HYPERPRUNING: EFFICIENT PRUNING THROUGH LYA-PUNOV METRIC HYPERSEARCH

Abstract

Various pruning methods have been introduced for over-parameterized recurrent neural networks to improve efficiency in terms of power and storage. With the advance in pruning methods and their variety, a new problem of 'hyperpruning' is becoming apparent: finding a suitable pruning method with optimal hyperparameter configuration for a particular task and network. Such search is different from the standard hyperparameter search, where the accuracy of the optimal configuration is unknown. In the context of network pruning, the accuracy of the non-pruned (dense) model sets the target for the accuracy of the pruned model. Thereby, the goal of hyperpruning is to reach or even surpass this target. It is critical to develop efficient strategies for hyperpruning since direct search through pruned variants would require time-consuming training without guarantees for improved performance. To address this problem, we introduce a novel distance based on Lyapunov Spectrum (LS) which provides means to compare pruned variants with the dense model and early in training to estimate the accuracy that pruned variants will achieve after extensive training. The ability to predict performance allows us to incorporate the LS-based distance with Bayesian hyperparameter optimization methods and to propose an efficient and first-of-its-kind hyperpruning approach called LS-based Hyperpruning (LSH) which can optimize the search time by an order of magnitude compared to standard full training search with the loss (or perplexity) being the accuracy metric. Our experiments on stacked LSTM and RHN language models trained with the Penn Treebank dataset show that with a given budget of training epochs and desired pruning ratio, LSH obtains more optimal variants than standard loss-based hyperparameter optimization methods.

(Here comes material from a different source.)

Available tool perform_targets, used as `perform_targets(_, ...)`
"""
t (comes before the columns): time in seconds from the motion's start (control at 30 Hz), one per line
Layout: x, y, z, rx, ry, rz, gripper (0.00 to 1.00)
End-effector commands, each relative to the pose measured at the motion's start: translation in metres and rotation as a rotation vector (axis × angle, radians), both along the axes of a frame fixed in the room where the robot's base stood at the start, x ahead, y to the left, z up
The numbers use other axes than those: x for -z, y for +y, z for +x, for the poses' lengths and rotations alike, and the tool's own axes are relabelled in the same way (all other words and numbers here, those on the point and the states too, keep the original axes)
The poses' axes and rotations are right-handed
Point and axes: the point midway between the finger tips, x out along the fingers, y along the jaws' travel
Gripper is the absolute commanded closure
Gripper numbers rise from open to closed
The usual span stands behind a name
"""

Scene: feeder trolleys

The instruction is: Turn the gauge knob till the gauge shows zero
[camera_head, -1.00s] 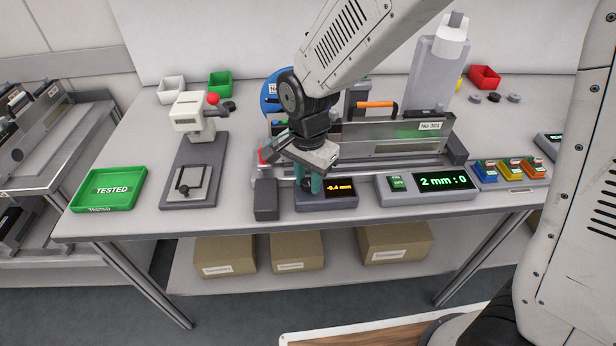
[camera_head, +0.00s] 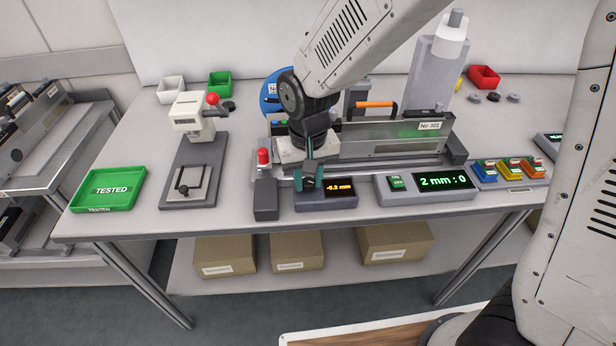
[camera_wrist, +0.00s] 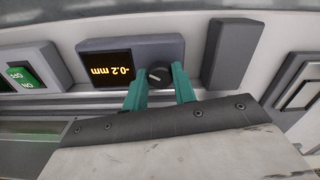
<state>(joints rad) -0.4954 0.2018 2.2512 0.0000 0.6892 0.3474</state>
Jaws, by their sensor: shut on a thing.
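The gauge box (camera_head: 326,204) stands at the front of the table, below the feeder. Its orange display (camera_head: 340,188) reads -0.2 mm, and it shows upside down in the wrist view (camera_wrist: 110,71). The dark round gauge knob (camera_wrist: 158,74) has a light pointer mark and sits beside the display. My gripper (camera_head: 309,182) points down at the knob. In the wrist view its green fingers (camera_wrist: 159,82) stand on both sides of the knob, shut on it. The fingers hide most of the knob in the head view.
A counter box (camera_head: 385,190) with a green display reading "2 mm : 0" stands to the right. A grey block (camera_head: 266,200) is close on the left. The feeder (camera_head: 385,145) lies just behind.

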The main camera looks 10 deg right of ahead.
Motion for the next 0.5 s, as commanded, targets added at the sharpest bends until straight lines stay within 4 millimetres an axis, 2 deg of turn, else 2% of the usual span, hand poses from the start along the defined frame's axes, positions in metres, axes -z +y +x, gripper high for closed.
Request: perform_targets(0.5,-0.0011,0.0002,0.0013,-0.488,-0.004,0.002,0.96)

Furthermore, as a result of the search, LSH identifies pruned variants that outperform state-of-the-art pruning methods and surpass the accuracy of the dense model.

1. INTRODUCTION

Over the last decade, the performance of sequence models, i.e. Recurrent Neural Networks (RNN), has been significantly enhanced in various applications such as action recognition (Su et al., 2020 ), video summarization (Zhao et al., 2018) and voice conversion (Huang et al., 2021) . In particular, RNN variants such as LSTM (Hochreiter & Schmidhuber, 1997; Zaremba et al., 2014; Malhotra et al., 2015) and RHN (Zilly et al., 2017) excel in various NLP application ranging from machine translation (Wu et al., 2016) to language modeling (Irie et al., 2019). However, the architectural inherent computational demands of RNN, being linear to input sequence length and quadratic to model size, lead to a slowdown in training and inference. This hinders these models from being deployed on resource-limited devices such as mobile devices. Multiple methods have been proposed to alleviate this problem, including network quantization (Hernández et al., 2020; Han et al., 2015a) and weight sharing (Ullrich et al., 2017) . Among these approaches, network pruning is advantageous since aims to achieve a sparse model which would require fewer computational resources. A particularly notable pruning approach is dense-to-sparse, where the network is gradually being pruned starting from a non-pruned (dense) model (Han et al., 2015b; Guo et al., 2016) . While the inference time of the pruned network will eventually decrease, the training time remains similar to or even longer than the time of training a dense model. Such training time typically extends to multiple days or weeks and poses challenges in achieving pruned models efficiently.